§ **Raw data**:

******

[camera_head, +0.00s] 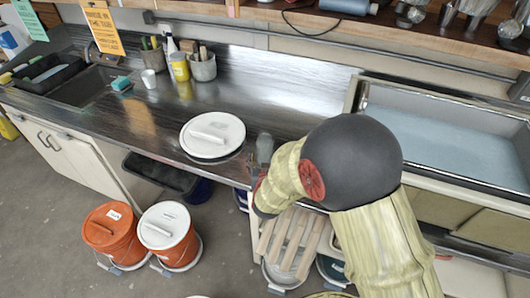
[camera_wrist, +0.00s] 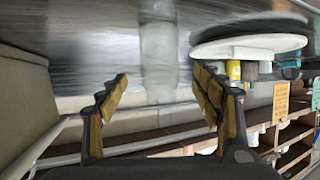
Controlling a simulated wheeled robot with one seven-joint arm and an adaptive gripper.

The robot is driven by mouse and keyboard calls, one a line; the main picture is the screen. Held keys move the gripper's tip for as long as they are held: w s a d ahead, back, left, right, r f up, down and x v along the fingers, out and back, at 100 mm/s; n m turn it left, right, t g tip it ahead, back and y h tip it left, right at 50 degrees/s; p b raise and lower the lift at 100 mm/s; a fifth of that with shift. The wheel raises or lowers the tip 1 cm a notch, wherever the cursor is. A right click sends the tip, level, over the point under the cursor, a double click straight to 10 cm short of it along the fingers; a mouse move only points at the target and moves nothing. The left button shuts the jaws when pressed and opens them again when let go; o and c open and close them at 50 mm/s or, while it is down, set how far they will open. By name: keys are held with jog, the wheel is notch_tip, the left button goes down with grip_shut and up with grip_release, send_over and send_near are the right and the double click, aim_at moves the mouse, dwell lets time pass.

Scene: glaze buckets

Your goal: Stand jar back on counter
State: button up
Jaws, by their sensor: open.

******

§ **What the exercise asks**: Give every line back word for word and leave the pictures out.

§ **The response**:
[camera_head, +0.00s] 
[camera_wrist, +0.00s] 
Controlling a simulated wheeled robot with one seven-joint arm and an adaptive gripper.

The robot is driven by mouse and keyboard calls, one a line; the main picture is the screen. Held keys move the gripper's tip for as long as they are held: w s a d ahead, back, left, right, r f up, down and x v along the fingers, out and back, at 100 mm/s; n m turn it left, right, t g tip it ahead, back and y h tip it left, right at 50 degrees/s; p b raise and lower the lift at 100 mm/s; a fifth of that with shift. The wheel raises or lowers the tip 1 cm a notch, wherever the cursor is. A right click sends the tip, level, over the point under the cursor, a double click straight to 10 cm short of it along the fingers; a mouse move only points at the target and moves nothing. The left button shuts the jaws when pressed and opens them again when let go; o and c open and close them at 50 mm/s or, while it is down, set how far they will open. By name: keys are held with jog, the wheel is notch_tip, the left button goes down with grip_shut and up with grip_release, send_over and send_near are the right and the double click, aim_at moves the mouse, dwell lets time pass.

Scene: glaze buckets

Your goal: Stand jar back on counter
State: button up
Jaws, by their sensor: open.

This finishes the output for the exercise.